Michael Heinrich published An Introduction to the Three Volumes of Karl Marx's Capital in 2004 while working as a lecturer in economics at HTW Berlin.[5] He was the managing editor of PROKLA: Journal for Critical Social Science [de] until 2014 and was a contributor to the Marx-Engels-Gesamtausgabe (MEGA; lit.'Marx-Engels Complete Writings').[6][5] In a 2011 interview, Heinrich stated that the aim of the book was to present Marx's Capital and other basic elements of Marx's theory to new readers.[7]

The foundations for the book were laid in his 1991[note 1] PhD thesis The Science of Value (German: Die Wissenschaft vom Wert)[7] which, along with the Introduction, was published as part of a wider discourse in Germany on the monetary character of Marx's theory of value.[9] This revival of research into Marx, known as the Neue Marx-Lektüre (lit.'New Reading of Marx'), was based on the earlier work of Western Marxists like Theodor Adorno and Louis Althusser and was initiated by West German scholars Hans-Georg Backhaus and Helmut Reichelt during the 1960s and 1970s.[10][9] The Neue Marx-Lektüre involved a re-examination of Marx's auxiliary texts and the theoretical distinctions between the different editions of Capital that were published in the second edition of MEGA in 1975.[11]

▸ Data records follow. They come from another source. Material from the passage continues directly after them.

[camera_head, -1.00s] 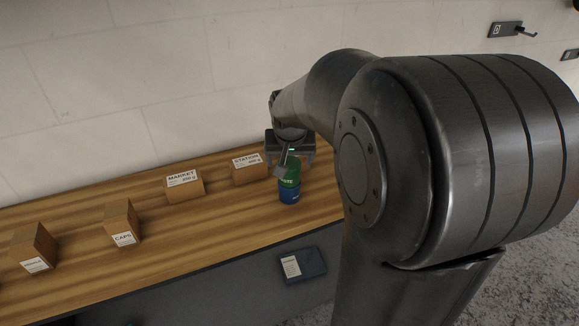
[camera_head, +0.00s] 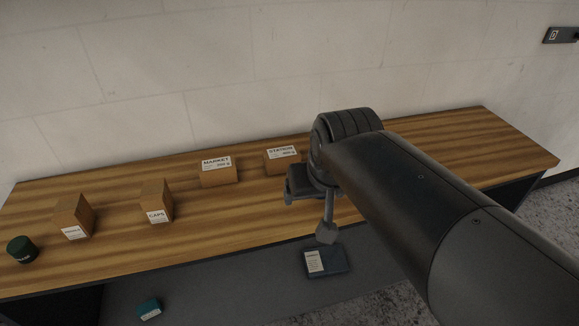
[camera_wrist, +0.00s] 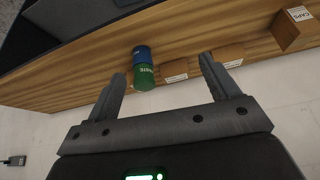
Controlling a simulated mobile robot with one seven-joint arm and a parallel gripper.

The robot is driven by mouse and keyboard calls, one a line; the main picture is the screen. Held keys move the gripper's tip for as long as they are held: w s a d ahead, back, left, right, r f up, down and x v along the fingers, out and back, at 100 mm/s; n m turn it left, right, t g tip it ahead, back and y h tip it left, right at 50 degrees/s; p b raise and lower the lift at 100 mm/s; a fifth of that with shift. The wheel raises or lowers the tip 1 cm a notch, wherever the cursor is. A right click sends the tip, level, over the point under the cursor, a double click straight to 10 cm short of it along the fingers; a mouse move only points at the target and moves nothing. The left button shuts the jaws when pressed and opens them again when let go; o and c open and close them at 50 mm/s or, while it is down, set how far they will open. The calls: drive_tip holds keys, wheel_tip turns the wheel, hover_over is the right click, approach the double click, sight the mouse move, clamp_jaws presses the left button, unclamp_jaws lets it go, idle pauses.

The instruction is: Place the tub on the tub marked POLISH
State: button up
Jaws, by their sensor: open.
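In the wrist view a green tub (camera_wrist: 144,78) and a blue tub (camera_wrist: 141,54) stand end to end as a stack at the counter's edge. Pale lettering on the green tub is only partly legible, and I cannot read the blue tub's mark. My gripper (camera_wrist: 162,70) is open and empty, its fingers apart from the stack, which appears beyond them and nearer the left finger. In the head view my gripper (camera_head: 325,228) hangs over the counter's front side, and my arm hides the stack. A dark green tub (camera_head: 22,249) stands at the counter's left end.
Cardboard boxes marked MARKET (camera_head: 218,172), STATION (camera_head: 282,160) and CAPS (camera_head: 157,201), plus another box (camera_head: 73,216), stand on the wooden counter (camera_head: 110,235). A dark labelled box (camera_head: 326,261) and a teal one (camera_head: 149,309) lie lower in front. The wall is close behind.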

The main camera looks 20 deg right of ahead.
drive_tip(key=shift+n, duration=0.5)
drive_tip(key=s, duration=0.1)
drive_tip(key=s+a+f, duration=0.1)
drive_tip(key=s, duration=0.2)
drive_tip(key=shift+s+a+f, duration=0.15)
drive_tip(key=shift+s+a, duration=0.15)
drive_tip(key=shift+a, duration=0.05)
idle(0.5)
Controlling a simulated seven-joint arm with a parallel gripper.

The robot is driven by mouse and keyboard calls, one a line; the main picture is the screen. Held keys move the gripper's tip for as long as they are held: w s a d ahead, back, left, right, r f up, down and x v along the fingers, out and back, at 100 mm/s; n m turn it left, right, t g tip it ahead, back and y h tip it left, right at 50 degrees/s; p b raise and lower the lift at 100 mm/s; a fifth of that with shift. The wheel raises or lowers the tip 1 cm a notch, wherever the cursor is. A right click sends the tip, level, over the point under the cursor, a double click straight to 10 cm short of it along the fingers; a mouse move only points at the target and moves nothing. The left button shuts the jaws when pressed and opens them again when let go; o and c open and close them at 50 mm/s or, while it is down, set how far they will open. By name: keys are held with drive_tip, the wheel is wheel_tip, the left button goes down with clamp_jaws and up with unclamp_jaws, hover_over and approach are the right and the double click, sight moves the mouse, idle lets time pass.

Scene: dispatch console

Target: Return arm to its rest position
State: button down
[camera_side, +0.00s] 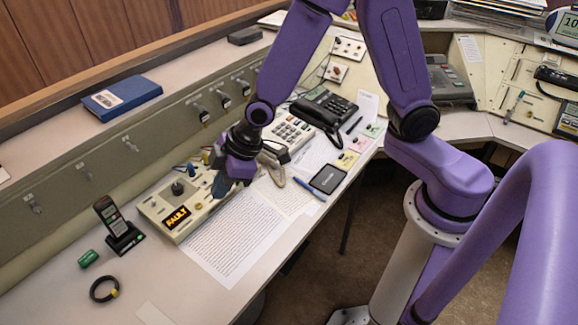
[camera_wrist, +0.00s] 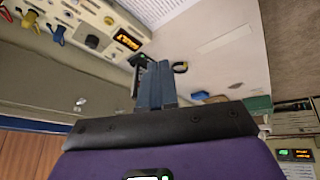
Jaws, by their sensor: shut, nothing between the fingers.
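My purple arm reaches in from the right. In the side view my gripper (camera_side: 221,184) hangs low over the desk, next to the right side of the cream control box (camera_side: 170,212) with its lit FAULT display. Whether the fingertips touch the box or the paper cannot be told. In the wrist view the blue-grey fingers of my gripper (camera_wrist: 154,82) are together and hold nothing. The control box (camera_wrist: 92,42) shows there at the upper left, apart from the fingertips.
Printed sheets (camera_side: 232,240) lie under and beside my gripper. A handset in its cradle (camera_side: 122,236), a green cylinder (camera_side: 88,258) and a black ring (camera_side: 104,289) stand at left. A black telephone (camera_side: 323,108) sits behind. The panel with keys (camera_side: 130,146) borders the desk.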

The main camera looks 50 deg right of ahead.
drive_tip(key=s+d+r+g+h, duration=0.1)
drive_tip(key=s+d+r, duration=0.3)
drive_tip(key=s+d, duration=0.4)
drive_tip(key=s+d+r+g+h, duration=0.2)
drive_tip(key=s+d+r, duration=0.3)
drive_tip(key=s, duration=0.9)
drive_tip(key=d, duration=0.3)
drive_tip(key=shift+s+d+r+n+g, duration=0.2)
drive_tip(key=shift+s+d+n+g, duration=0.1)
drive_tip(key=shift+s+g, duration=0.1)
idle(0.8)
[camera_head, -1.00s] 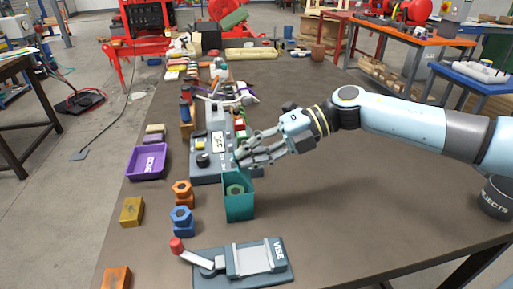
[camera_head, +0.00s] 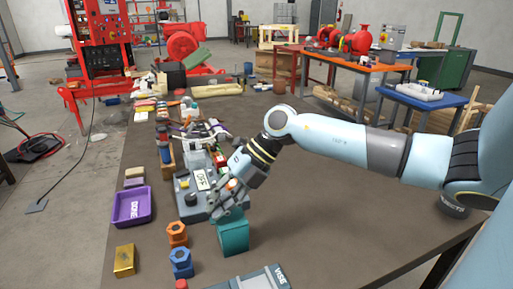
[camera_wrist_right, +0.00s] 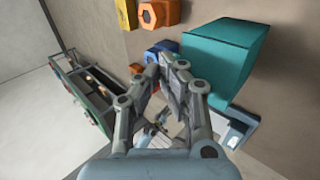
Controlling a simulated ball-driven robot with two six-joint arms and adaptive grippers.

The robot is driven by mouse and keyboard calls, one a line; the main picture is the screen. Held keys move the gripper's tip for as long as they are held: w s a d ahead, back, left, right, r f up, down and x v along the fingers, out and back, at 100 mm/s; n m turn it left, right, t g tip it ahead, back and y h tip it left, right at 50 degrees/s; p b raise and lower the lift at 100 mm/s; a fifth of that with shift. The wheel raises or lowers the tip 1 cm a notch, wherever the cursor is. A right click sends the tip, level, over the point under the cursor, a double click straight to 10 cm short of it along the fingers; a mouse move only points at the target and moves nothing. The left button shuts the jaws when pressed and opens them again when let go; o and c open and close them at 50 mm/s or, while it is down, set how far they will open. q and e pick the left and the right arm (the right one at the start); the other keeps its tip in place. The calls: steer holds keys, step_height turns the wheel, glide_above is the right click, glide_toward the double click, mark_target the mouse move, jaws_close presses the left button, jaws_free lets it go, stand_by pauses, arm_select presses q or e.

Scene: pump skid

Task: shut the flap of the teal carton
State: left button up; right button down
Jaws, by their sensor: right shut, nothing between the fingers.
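The teal carton (camera_head: 234,238) stands on the dark bench, near the front middle in the head view. Its top looks covered by a teal panel, and no opening shows. The carton also shows in the right wrist view (camera_wrist_right: 222,55), upper right, with a smooth, closed-looking top face. My right gripper (camera_head: 222,208) is shut and empty, close above the back left of the carton's top. In the right wrist view its fingertips (camera_wrist_right: 166,66) are just left of the carton; I cannot tell whether they touch it. My left gripper is not in view.
A grey device marked OFF (camera_head: 203,182) stands behind the carton. Left are an orange nut (camera_head: 177,231), a blue nut (camera_head: 181,258), a yellow block (camera_head: 124,261) and a purple DONE tray (camera_head: 131,207). A vise (camera_head: 265,279) lies in front. The bench right of the carton is clear.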

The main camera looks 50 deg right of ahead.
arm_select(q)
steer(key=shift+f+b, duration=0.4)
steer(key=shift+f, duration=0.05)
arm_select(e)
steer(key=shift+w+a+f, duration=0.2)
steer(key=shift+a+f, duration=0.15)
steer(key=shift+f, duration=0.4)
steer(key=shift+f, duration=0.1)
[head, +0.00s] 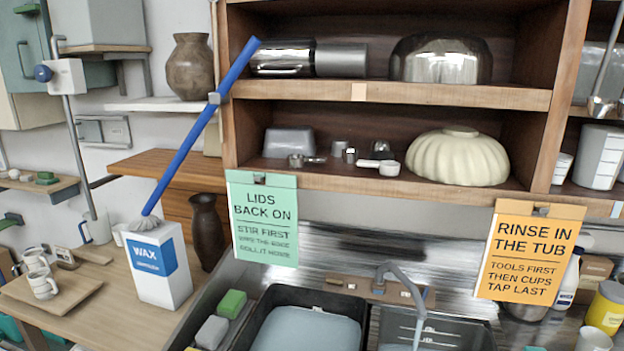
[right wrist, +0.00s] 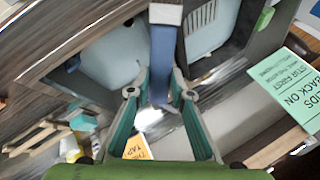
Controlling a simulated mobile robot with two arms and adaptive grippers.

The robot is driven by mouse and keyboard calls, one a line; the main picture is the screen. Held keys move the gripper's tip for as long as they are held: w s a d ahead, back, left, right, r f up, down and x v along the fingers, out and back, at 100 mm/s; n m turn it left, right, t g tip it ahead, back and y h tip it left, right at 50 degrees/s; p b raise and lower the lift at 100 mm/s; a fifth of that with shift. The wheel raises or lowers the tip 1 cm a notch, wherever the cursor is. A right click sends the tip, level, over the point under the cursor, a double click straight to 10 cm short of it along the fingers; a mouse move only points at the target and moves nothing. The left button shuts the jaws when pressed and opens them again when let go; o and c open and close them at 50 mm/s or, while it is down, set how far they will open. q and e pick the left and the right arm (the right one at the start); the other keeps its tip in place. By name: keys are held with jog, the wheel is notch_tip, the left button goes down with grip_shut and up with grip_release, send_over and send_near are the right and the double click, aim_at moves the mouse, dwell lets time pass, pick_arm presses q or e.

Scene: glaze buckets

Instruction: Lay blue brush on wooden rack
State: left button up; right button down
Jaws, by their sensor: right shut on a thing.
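In the right wrist view my right gripper (right wrist: 160,98) has its green-lined fingers shut on a blue handle (right wrist: 162,62), which I take for the blue brush. A grey band crosses the handle at the top, and a pale patch lies below the fingers. The head view shows a blue-handled brush (head: 190,142) tilted, its grey bristles at the top of the WAX box. No gripper shows there, so I cannot tell whether both are one brush. A slatted wooden piece (right wrist: 36,136), possibly the wooden rack, is at the wrist view's lower left. My left gripper is out of view.
A WAX box (head: 160,285) and mugs stand on the left bench. Green (head: 262,222) and orange (head: 528,255) signs hang below the full shelves. A yellow jar (head: 605,310) stands right.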

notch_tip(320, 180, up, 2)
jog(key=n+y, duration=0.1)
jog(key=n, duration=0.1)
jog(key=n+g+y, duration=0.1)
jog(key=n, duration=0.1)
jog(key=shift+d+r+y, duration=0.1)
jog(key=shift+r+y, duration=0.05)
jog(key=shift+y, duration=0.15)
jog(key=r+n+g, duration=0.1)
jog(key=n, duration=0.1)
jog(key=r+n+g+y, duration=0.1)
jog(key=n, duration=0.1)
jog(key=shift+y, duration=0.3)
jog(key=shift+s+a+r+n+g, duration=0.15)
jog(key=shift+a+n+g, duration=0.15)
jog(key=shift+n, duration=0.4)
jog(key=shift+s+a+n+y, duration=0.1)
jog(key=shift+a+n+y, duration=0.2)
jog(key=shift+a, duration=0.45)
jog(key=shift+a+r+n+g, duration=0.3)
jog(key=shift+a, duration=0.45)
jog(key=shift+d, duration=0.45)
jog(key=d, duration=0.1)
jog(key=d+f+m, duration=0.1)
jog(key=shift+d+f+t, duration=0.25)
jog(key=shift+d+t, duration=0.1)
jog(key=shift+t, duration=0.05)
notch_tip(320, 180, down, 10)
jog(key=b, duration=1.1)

As part of the Neue Marx-Lektüre, the book rejects "worldview Marxism" (German: Weltanschauungsmarxismus), which Heinrich characterises as a reading of Marx marked by its oversimplification of social phenomena as the result of purely economic interests, its historical determinism, and view of Marx's theories as "all-encompassing".[10][12] In the book, Heinrich attributes the development of "worldview Marxism" to the contributions of Friedrich Engels and Karl Kautsky following Marx's death that were later incorporated into Marxism–Leninism.[10] The book contests that Marx had adopted the ideas of classical economics and its labour theory of value in an attempt to build an alternative political economy and instead argues that Marx's project was based on a critique of the presuppositions of all established economic science.[13][14][15]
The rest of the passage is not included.